-------- INFORMATION PROVIDED --------
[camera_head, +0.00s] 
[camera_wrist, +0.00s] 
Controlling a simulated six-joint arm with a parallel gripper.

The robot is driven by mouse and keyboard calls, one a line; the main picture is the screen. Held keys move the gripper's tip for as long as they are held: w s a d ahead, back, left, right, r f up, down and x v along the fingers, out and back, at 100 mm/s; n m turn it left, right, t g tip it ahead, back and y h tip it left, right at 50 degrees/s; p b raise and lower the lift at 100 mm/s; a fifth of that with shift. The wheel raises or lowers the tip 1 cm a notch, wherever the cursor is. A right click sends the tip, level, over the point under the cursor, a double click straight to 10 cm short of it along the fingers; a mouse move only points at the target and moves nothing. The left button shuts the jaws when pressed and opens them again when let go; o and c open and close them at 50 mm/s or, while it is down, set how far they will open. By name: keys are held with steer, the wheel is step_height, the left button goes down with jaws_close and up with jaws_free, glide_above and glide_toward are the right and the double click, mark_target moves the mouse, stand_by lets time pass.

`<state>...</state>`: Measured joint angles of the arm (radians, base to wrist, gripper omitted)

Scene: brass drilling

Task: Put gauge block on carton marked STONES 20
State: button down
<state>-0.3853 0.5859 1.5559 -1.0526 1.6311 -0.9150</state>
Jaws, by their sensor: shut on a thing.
--------
Write out the lines above from the one containing "<state>-0.3853 0.5859 1.5559" through the last, exactly as they are.

<state>-0.3853 0.5859 1.5559 -1.0526 1.6311 -0.9150</state>
Jaws, by their sensor: shut on a thing.

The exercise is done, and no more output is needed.